In the Ephesians passage today, Paul counsels the church to “Be very careful, then, how you live — not as unwise but as wise, making the most of every opportunity, because the days are evil.” (Eph 5: 15, 16)  The phrase that is translated as “making the most of every opportunity” is actually more literally translated “buying back the time” where the word for time is “kairos.” We could translate Paul’s counsel to us as a call to live life in such a way as “to redeem holy time.” We are called to move away from chronos time, the ordinary marking of days and hours, to begin living in the fullness of God’s time.

 

Of course most of us do not live this way. We live by the clock, by the calendar, by beginnings and endings. We live by just getting through each day, without thought of the specialness of every moment that we live. We live without wisdom, Paul says. But it is not the wisdom of the smart or savy thing to do. It is not the wisdom of the crafty or the bold. It is the wisdom of God. Paul calls us to be wise as God is wise, to live with God’s wisdom in our hearts and minds. True wisdom is to be guided by the will of God in all that we say and do, to let our lives be shaped by God’s wisdom, to let our time be shaped by God’s time. Do not waste time, says Paul, with such things as drunkenness and debauchery, rather let your time be filled with the Holy Spirit.

 

Yet Paul is clear that we do not have forever. The days in which we live are limited. The “days are evil” says Paul, which is a way of saying that death is real, suffering is real. Days are passing away. No one is promised a long life. We are not promised even the next day or the next hour. All we have is right now, this moment, this time, today; and must not waste it away. Live now in the fullness of the moment that God gives and that God shapes right now.

 

How then are we to live? Be thoughtful. Do not cast about and be controlled by every whim and indulgence. Be wise, not as the world is wise, but as the wisdom of God guides what you do and how you live. Be faithful. Be full of the Spirit. Be thankful, always. Then Paul says, be joyful. Sing psalms, hymns and spiritual songs. The way to be fully alive, fully present in the fullness of this moment, in the divine holiness of this present moment in which we live is to sing — is to sing with all our heart, mind and voice (no matter the kind or quality of voice you have). We are called to sing with voice of the heart.

 

The Westminster Catechism begins with the first question: “What is the chief end of humankind?” That is another way of asking what is it we are to do with our lives, what is our purpose, how are we to fill our days? The answer: that our purpose, our duty, reason for being is to glorify God and enjoy God forever. That means timelessly, that means forever and ever, without beginning or end, that means kairos time, the fullness of time.

 

All that we are to do and say – in the everyday beginning and endings of our lives, in the ups and downs, in the joy and sorrows, in the achievements and the disappointments, in the births, the anniversaries and the deaths – all that we do is to be shaped by praise and thanksgiving. In our getting up in the morning we praise God. In our laying down at night we give thanks. In our work and in our play we praise and give thanks. The wisdom of God is life in praise and thanksgiving.

 

Therefore, now is the time to live, not in the cherished memories of the past, not in the dreamed of wishes for the future, but right now in all its fullness and holiness.

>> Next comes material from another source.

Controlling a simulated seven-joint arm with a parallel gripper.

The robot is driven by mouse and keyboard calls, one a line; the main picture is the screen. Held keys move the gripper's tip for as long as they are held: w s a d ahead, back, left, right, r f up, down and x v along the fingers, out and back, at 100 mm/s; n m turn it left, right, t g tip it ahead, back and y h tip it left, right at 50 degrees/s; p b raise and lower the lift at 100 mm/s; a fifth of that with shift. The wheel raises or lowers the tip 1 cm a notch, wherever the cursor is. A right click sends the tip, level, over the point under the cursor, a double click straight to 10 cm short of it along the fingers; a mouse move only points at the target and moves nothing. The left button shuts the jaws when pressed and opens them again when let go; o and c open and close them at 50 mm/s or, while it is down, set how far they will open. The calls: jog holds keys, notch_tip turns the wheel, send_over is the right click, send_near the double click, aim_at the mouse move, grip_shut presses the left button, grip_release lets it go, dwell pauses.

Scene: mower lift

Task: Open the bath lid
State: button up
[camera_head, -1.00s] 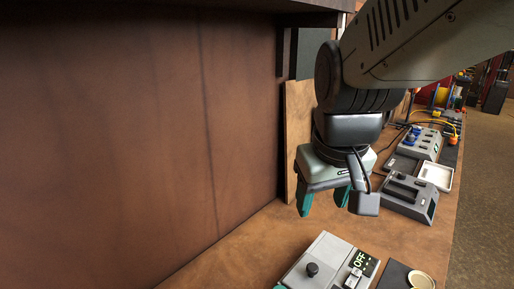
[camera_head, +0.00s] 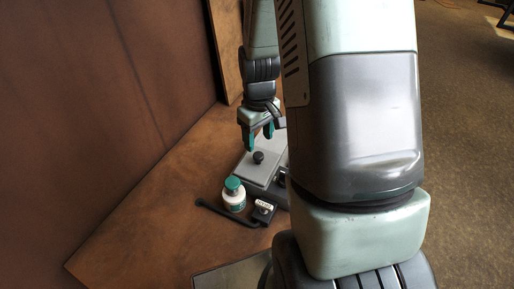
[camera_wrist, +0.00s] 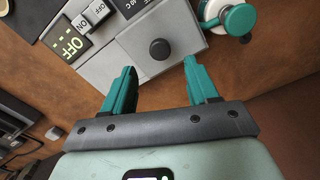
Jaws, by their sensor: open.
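The bath is a grey box on the bench, with a flat light-grey lid (camera_head: 255,173) and a round black knob (camera_head: 258,157) on it. The lid lies flat and looks closed. My gripper (camera_head: 260,138) is open and empty, pointing down, just above and behind the knob in the head view. In the wrist view the knob (camera_wrist: 160,49) shows just beyond and between the teal fingertips (camera_wrist: 160,66), with no visible contact. The lid also shows there (camera_wrist: 140,62). My arm hides the right side of the bath in the head view.
A white bottle with a teal cap (camera_head: 233,195) stands close in front of the bath. A black rod (camera_head: 225,214) and a small labelled block (camera_head: 263,211) are beside it. An OFF display (camera_wrist: 68,43) is on the bath. The brown wall bounds the left; bench left of the bottle is clear.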

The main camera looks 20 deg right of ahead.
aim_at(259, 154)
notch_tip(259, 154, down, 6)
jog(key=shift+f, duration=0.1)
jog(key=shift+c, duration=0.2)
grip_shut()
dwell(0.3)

• Now is the time to redeem the time.

• Now is the time to live wisely and thoughtfully.

• Now is the time to live as God lives.

• Now is the time to love as God loves.

• Now is the time to serve as God serves.

• Now is the time to hope as God hopes.

• Now is the time to work as God works.

• Now is the time to seek peace and reconciliation as God seeks peace and the healing of community.

• Now is the time to work for justice as God works for justice.

• Now is the time to welcome the stranger, the outcast, the poor, the rejected, even as God welcomes all into God’s life.

• Now is the time to share the love of God with everyone in your life, to tell the story of Jesus Christ, to open the door of grace, of new life, new hope, new peace, even as God’s love is overflowing to all the earth.

• Now is the time to sing praises and give thanks with every breath, every, word, every deed, every waking hour, every sleeping minute.

• Now is the time to live in God, forever.

 

Praise from whom all blessings flow. Amen and Amen.